Namun, semulia-mulianya anjuran tersebut, Islam tetap memberikan batasan dan panduan yang jelas. Tidak semua hadiah boleh diterima begitu saja. Jika hadiah tersebut mengandung unsur yang diharamkan, baik dari sisi zat maupun proses perolehannya, maka umat Islam wajib bersikap hati-hati.
Hadiah yang dimaksudkan sebagai suap, gratifikasi jabatan, atau yang berupa makanan dan minuman haram, jelas tidak bisa diterima. Islam tidak melihat hadiah semata-mata dari niat pemberinya, tetapi juga dari substansi dan dampaknya bagi penerima. Dalam Islam, kebaikan tidak bisa tumbuh dari sesuatu yang batil.
Karena itulah, menjadi penting untuk memahami konteks kehalalan hadiah, terlebih jika berbentuk barang gunaan seperti pakaian, perlengkapan ibadah, kosmetik, atau alat rumah tangga. Dalam keseharian, barang-barang ini mungkin tampak remeh, namun jika mengandung bahan najis atau berasal dari proses yang tidak sesuai syariat, bisa berdampak pada keabsahan ibadah dan kesucian diri seorang muslim.

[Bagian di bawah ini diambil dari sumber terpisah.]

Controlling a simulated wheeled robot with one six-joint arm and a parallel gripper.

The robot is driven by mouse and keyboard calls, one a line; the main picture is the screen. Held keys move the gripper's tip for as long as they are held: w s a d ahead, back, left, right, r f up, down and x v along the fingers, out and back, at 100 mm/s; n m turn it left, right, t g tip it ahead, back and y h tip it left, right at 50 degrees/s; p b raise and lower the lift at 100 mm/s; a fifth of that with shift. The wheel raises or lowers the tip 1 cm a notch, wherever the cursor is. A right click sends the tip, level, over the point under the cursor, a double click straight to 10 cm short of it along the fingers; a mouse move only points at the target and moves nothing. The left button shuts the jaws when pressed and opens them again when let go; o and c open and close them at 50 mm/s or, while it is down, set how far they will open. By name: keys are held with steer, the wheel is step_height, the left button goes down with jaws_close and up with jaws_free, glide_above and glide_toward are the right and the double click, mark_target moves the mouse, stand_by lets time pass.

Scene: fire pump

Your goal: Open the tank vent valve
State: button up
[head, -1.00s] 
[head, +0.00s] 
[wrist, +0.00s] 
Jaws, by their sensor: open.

Al-Qur’an pun dengan tegas melarang konsumsi sesuatu yang haram, sebagaimana tertulis dalam surat Al-Maidah ayat 3, “Diharamkan bagimu (memakan) bangkai, darah, daging babi, dan (daging) hewan yang disembelih bukan atas (nama) Allah…” Ayat ini, meski ditujukan pada makanan, juga menjadi landasan bagi pentingnya menghindari segala sesuatu yang haram, baik dimakan maupun digunakan. Sebab dalam Islam, menjaga kesucian lahir dan batin adalah bagian dari kepatuhan terhadap Sang Pemberi Rezeki.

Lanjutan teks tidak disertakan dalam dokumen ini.